■ **Exercise**
Output all lines exactly.

■ **Dataset extract**

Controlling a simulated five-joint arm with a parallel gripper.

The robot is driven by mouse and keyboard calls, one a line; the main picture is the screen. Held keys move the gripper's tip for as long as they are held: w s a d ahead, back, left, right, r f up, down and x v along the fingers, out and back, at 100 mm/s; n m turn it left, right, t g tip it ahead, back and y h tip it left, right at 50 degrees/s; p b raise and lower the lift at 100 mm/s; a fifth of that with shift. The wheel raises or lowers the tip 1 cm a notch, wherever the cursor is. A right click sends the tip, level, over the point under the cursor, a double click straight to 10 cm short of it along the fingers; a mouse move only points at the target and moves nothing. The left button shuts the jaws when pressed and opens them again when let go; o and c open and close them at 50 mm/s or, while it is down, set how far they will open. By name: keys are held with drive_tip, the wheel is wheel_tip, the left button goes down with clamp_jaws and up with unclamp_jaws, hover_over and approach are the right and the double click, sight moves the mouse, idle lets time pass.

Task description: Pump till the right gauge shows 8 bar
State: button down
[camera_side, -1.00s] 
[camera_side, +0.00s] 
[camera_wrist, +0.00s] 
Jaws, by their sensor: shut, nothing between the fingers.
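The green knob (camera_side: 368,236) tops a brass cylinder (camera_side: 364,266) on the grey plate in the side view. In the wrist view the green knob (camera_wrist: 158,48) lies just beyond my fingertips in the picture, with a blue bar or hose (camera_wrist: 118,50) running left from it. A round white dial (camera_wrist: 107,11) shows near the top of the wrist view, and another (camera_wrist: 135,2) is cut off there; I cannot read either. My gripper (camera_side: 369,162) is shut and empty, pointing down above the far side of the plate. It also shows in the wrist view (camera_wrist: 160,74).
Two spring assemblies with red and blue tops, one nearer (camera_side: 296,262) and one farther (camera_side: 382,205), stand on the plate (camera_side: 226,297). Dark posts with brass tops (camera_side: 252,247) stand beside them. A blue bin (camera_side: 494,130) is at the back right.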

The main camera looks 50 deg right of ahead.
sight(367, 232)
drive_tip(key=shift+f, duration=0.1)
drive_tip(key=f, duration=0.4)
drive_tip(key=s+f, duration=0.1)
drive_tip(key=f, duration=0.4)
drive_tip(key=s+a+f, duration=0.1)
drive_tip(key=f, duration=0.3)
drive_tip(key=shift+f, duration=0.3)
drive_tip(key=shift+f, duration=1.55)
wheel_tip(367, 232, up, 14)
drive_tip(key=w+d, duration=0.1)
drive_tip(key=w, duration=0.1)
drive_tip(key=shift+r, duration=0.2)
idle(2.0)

■ **The answer**
Controlling a simulated five-joint arm with a parallel gripper.

The robot is driven by mouse and keyboard calls, one a line; the main picture is the screen. Held keys move the gripper's tip for as long as they are held: w s a d ahead, back, left, right, r f up, down and x v along the fingers, out and back, at 100 mm/s; n m turn it left, right, t g tip it ahead, back and y h tip it left, right at 50 degrees/s; p b raise and lower the lift at 100 mm/s; a fifth of that with shift. The wheel raises or lowers the tip 1 cm a notch, wherever the cursor is. A right click sends the tip, level, over the point under the cursor, a double click straight to 10 cm short of it along the fingers; a mouse move only points at the target and moves nothing. The left button shuts the jaws when pressed and opens them again when let go; o and c open and close them at 50 mm/s or, while it is down, set how far they will open. By name: keys are held with drive_tip, the wheel is wheel_tip, the left button goes down with clamp_jaws and up with unclamp_jaws, hover_over and approach are the right and the double click, sight moves the mouse, idle lets time pass.

Task description: Pump till the right gauge shows 8 bar
State: button down
[camera_side, -1.00s] 
[camera_side, +0.00s] 
[camera_wrist, +0.00s] 
Jaws, by their sensor: shut, nothing between the fingers.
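The green knob (camera_side: 368,236) tops a brass cylinder (camera_side: 364,266) on the grey plate in the side view. In the wrist view the green knob (camera_wrist: 158,48) lies just beyond my fingertips in the picture, with a blue bar or hose (camera_wrist: 118,50) running left from it. A round white dial (camera_wrist: 107,11) shows near the top of the wrist view, and another (camera_wrist: 135,2) is cut off there; I cannot read either. My gripper (camera_side: 369,162) is shut and empty, pointing down above the far side of the plate. It also shows in the wrist view (camera_wrist: 160,74).
Two spring assemblies with red and blue tops, one nearer (camera_side: 296,262) and one farther (camera_side: 382,205), stand on the plate (camera_side: 226,297). Dark posts with brass tops (camera_side: 252,247) stand beside them. A blue bin (camera_side: 494,130) is at the back right.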

The main camera looks 50 deg right of ahead.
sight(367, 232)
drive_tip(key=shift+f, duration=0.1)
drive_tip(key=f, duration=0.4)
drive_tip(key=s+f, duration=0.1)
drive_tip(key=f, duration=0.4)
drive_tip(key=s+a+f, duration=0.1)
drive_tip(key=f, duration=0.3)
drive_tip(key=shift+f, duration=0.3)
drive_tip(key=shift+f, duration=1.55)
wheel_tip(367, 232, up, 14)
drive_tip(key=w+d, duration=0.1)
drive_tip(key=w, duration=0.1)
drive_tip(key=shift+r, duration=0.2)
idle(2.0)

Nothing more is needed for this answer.